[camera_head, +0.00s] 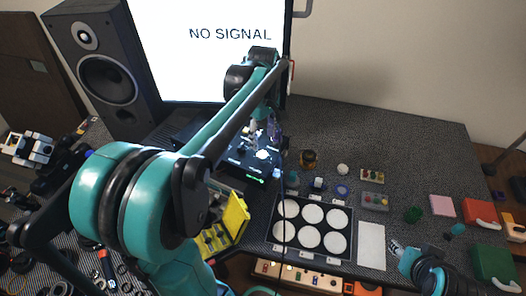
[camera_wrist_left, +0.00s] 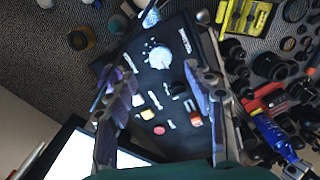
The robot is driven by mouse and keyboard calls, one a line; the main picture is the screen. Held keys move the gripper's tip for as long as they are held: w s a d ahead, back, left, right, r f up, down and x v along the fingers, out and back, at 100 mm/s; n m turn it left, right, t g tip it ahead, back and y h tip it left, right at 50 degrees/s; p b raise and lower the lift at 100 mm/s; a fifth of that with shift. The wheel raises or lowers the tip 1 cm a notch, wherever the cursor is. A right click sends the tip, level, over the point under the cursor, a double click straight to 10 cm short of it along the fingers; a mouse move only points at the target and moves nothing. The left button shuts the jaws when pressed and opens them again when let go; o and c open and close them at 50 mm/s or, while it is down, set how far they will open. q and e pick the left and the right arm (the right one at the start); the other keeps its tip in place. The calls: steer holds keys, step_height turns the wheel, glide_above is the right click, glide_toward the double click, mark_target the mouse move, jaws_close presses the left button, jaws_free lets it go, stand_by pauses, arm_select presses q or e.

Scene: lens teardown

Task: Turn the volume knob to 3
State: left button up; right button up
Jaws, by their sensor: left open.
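The volume knob (camera_wrist_left: 158,57) is a white round knob with marks around it on the black panel of a box-shaped device (camera_wrist_left: 180,130). In the head view the knob (camera_head: 263,154) shows as a pale spot on the device (camera_head: 237,160), just below my left gripper (camera_head: 262,128). In the left wrist view my left gripper (camera_wrist_left: 160,80) is open, its fingers on either side of the panel, with the knob between and slightly beyond them. Contact cannot be made out. The knob's number setting is too small to read. A teal part of my right arm shows at lower right; its jaws are unclear.
A monitor (camera_head: 205,50) reading "NO SIGNAL" and a speaker (camera_head: 105,75) stand behind. A yellow tray (camera_head: 236,217) sits in front of the device. A black tray with white discs (camera_head: 312,214) lies to its right. Small parts crowd the table; its back right is clear.

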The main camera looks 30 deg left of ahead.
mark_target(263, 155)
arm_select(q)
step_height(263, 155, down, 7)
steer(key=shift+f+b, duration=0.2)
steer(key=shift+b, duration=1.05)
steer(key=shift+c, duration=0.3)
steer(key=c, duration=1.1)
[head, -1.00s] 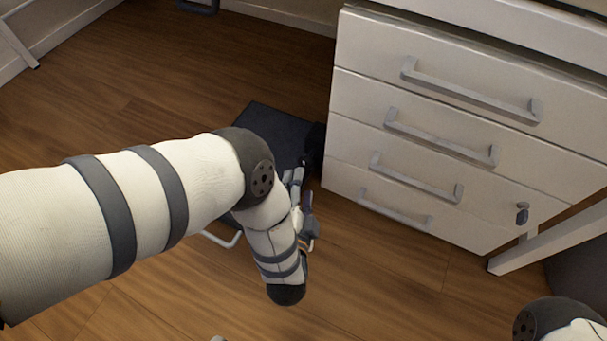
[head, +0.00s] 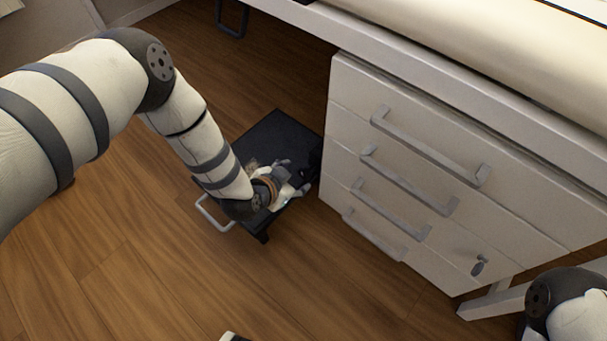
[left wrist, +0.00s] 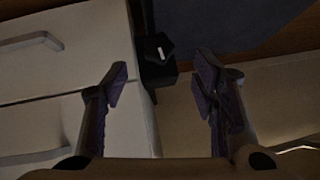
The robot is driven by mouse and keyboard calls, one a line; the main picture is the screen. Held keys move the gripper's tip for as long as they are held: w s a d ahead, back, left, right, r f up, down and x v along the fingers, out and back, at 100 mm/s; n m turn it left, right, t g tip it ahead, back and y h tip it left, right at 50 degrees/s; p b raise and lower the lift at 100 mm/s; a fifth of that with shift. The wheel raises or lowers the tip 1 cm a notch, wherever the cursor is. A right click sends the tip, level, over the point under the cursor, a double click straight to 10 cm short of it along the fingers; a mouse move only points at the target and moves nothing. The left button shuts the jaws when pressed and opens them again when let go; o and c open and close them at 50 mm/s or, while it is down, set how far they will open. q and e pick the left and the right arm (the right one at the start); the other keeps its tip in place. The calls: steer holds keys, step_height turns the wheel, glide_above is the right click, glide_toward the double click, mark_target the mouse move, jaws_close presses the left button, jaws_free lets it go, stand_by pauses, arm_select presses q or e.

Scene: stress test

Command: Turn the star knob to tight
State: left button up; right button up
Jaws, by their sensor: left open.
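The star knob (left wrist: 158,50) is a black piece with a short white mark, seen in the left wrist view. It sits on a dark block beside the white drawers, ahead of my fingers. In the head view a black shape (head: 316,158) stands there, at the platform's edge against the cabinet; its details are too dark to tell. My left gripper (head: 296,178) is open over the platform near it. In the left wrist view its fingers (left wrist: 160,70) are spread, with the knob beyond and between the tips, apart from them. My right gripper is out of view.
A dark low platform (head: 262,135) with a pale handle (head: 212,215) stands on the wooden floor. The white drawer cabinet (head: 345,110) with several grey handles rises close on its right, under a padded table (head: 470,30). Floor at the front left is clear.

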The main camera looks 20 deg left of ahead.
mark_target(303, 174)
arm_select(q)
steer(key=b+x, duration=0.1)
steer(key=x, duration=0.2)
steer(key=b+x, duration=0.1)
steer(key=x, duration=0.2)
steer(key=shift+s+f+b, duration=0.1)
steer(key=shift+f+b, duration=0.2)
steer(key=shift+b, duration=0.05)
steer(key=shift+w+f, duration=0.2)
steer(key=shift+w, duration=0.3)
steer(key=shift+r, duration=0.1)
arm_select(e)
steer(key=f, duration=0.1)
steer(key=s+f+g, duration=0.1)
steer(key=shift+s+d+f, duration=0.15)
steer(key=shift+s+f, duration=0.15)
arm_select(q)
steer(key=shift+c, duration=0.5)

### WHAT NEEDS TO BE DONE
Look for the word "Scene" in every line of the listing and copy the lines that have it.

### OUTPUT FOR THIS TASK
Scene: lens teardown
Scene: stress test

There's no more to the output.